High-level Visualizations of Performance Data
Project reference: 1816
In the world of parallel programs, performance plays one of the key roles. There are mature tools (e.g. Scalasca) that enable to inspect the performance of an application, do analysis, and based on this, judge its performance. The aim of this project is to use the results obtained from such an application and visualize them at a higher level of abstraction. Specifically, to visualize the performance data within an abstract model of communication that will be provided.
The student is going to develop a tool that takes as inputs, a performance data and abstract model of communication, and produce a view on the data upon the communication’s model. It is important to note that the data collected from an application’s run can hold two fundamentally distinctive information; statistical data or trace logs (data measured in time). The tool will be able to visualize both kinds of this information. As for the statistical data, it highlights the parts where the application spent most of its time or which path(s) were most used, etc. The visualization of trace logs, on the other hand, will allow the user to see different states in time; a replay of the trace log. Because the statistical information can also be obtained from trace logs, it can be interesting to visualize of their development in time; “cumulative replay”.
Project Mentor: Jan Martinovič, Ph.D.
Project Co-mentor: Martin Šurkovský
Site Co-ordinator: Karina Pesatova
The student will get acquainted with measuring and performance analysis of parallel programs, plus get an insight to data visualization.
Student Prerequisites (compulsory):
Good level of programming skill, experience with developing GUI applications and processing different file formats.
Student Prerequisites (desirable):
Knowledge of C++ and MPI (point-to-point is enough), and a basic idea about Petri nest, especially Coloured Petri nets.
- Message-Passing Interface standard (v3.1, point-to-point communication)
- Coloured Petri nets (http://www.springer.com/gp/book/9783642002830)
At the beginning, the student should get acquainted with Scalasca tool set, its possibilities, and with standard ways of visualization event-based data.

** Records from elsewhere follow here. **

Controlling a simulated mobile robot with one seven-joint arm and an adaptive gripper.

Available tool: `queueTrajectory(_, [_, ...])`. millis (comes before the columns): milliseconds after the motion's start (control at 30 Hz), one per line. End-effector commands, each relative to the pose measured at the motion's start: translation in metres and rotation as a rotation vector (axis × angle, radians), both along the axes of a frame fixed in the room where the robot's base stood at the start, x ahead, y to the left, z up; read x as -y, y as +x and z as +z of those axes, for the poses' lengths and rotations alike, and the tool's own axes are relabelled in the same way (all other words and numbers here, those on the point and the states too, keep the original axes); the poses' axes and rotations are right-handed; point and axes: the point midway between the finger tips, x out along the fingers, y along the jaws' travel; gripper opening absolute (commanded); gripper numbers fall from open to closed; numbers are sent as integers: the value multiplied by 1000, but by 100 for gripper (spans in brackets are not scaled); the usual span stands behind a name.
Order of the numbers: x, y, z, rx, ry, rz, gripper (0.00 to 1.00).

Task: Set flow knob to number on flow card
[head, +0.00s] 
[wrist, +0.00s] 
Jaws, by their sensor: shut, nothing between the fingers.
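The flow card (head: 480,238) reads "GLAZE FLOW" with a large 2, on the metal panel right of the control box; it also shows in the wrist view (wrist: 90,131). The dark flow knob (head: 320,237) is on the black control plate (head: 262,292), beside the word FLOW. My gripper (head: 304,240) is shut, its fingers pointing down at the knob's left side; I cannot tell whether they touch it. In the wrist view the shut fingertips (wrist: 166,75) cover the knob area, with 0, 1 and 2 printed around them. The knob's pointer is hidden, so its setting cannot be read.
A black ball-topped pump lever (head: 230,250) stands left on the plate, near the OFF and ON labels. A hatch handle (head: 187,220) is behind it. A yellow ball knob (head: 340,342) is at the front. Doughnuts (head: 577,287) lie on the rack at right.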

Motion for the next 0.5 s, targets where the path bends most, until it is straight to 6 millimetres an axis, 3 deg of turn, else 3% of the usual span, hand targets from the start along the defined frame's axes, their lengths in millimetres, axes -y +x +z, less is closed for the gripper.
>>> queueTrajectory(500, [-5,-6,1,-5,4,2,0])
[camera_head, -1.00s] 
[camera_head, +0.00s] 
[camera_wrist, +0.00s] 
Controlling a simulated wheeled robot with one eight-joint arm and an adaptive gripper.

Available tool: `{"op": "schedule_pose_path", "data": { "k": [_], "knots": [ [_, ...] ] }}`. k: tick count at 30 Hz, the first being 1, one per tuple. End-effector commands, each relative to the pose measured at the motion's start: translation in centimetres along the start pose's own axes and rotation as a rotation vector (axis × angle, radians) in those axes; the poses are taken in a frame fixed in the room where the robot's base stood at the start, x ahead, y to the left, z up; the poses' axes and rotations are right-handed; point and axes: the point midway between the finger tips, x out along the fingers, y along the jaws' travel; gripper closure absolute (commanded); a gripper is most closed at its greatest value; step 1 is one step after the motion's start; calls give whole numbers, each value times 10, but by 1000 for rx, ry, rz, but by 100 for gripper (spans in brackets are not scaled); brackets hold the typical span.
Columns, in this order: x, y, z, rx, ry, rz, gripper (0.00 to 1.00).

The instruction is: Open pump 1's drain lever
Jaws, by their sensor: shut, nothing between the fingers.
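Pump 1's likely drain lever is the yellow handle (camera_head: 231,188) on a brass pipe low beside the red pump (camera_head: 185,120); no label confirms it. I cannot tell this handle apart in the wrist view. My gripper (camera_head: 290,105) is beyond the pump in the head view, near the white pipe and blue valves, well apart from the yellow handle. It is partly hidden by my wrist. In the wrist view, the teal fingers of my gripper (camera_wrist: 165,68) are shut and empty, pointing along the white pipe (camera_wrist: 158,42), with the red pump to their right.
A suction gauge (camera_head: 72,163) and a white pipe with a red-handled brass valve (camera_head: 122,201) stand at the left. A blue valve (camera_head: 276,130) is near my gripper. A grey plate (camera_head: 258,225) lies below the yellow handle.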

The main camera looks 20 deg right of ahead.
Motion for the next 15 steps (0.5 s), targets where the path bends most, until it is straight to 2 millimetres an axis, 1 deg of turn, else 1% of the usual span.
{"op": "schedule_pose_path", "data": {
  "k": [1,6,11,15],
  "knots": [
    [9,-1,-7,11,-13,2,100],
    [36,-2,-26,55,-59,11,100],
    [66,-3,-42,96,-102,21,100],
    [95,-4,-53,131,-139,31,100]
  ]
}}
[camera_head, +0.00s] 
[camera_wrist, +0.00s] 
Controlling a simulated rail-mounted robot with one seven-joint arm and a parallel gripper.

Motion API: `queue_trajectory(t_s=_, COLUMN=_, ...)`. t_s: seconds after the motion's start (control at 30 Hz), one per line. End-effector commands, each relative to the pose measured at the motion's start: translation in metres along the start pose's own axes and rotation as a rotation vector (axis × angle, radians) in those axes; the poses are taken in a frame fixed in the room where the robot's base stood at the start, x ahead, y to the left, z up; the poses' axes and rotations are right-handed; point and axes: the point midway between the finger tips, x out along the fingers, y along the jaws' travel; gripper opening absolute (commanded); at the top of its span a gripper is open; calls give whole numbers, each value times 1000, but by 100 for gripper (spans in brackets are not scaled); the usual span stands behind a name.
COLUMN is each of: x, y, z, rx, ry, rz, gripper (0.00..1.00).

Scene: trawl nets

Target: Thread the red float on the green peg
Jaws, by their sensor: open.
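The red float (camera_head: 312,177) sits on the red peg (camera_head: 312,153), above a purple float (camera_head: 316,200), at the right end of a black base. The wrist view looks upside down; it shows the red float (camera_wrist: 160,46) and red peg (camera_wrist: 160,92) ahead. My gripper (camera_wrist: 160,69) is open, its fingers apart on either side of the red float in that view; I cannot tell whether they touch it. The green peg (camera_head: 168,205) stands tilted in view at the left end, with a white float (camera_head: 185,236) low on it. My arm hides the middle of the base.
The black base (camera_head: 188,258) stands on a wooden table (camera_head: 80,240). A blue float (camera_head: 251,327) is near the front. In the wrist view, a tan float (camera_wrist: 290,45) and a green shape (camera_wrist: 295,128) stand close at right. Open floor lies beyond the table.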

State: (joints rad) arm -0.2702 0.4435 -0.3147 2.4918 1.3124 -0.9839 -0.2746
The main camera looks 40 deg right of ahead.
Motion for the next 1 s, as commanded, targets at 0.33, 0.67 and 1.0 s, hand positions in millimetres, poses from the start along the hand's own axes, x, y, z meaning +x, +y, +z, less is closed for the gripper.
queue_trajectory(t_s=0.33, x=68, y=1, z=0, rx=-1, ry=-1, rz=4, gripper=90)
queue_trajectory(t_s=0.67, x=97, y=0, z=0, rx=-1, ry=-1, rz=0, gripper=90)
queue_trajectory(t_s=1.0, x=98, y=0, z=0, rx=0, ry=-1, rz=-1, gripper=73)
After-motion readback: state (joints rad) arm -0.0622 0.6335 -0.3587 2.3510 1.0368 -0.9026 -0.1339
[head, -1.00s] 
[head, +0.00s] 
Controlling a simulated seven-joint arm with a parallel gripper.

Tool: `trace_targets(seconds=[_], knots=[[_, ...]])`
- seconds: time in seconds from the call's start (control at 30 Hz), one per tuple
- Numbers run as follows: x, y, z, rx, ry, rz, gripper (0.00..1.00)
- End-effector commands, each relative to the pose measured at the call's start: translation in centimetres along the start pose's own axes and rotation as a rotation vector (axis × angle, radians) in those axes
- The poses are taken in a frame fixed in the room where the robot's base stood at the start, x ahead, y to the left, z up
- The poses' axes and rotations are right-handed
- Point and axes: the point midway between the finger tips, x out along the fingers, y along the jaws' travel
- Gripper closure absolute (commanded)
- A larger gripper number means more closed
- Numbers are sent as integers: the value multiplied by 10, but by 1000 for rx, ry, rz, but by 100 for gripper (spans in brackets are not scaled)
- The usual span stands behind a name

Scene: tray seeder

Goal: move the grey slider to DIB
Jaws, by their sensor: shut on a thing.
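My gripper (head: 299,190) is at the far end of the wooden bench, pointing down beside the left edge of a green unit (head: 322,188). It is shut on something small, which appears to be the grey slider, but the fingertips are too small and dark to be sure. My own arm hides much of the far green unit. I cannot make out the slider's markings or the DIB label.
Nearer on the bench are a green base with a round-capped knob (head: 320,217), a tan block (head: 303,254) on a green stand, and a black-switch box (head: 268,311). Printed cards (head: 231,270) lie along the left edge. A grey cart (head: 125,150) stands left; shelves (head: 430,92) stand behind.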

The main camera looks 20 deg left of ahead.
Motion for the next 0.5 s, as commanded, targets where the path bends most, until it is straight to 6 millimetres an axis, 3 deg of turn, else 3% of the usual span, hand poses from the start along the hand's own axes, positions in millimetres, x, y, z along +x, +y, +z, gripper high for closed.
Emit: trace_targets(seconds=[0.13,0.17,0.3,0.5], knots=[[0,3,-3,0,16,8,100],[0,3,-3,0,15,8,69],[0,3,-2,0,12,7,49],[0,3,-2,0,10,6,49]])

During the second week they should prepare the basic components the tool is going to be composed of, particularly loading and processing input data. After that the visualization of statistical information is in the row (1 – 1.5 week). The rest of the time should be devoted to work on visualizing event-based data (trace logs) and experimenting with visualization of different kinds of data.
Final Product Description:
A tool allowing a user to see performance data collected from a parallel program’s run in the context of its abstract model of communication.
Adapting the Project: Increasing the Difficulty:
The difficulty of the project can be increased by improving the quality of information the user can see, e.g. not only that data are presented but also a more detailed view on the data. The other possibility is to visualize results of some analyses performed in Scalasca, e.g. critical path.
Adapting the Project: Decreasing the Difficulty
The resulting tool will be with a GUI, hence there is a space for decreasing the difficulty. Moreover, in the worst case, it will be enough to focus just on statistical data and omit the visualization of trace logs.
- Materials provided with Scalasca toolset (www.scalasca.org, especially user guide and data-format’s description).
- The tools from the area of process mining, ProM (http://www.promtools.org) or Disco (https://fluxicon.com/disco/) as a source of inspiration for data visualization.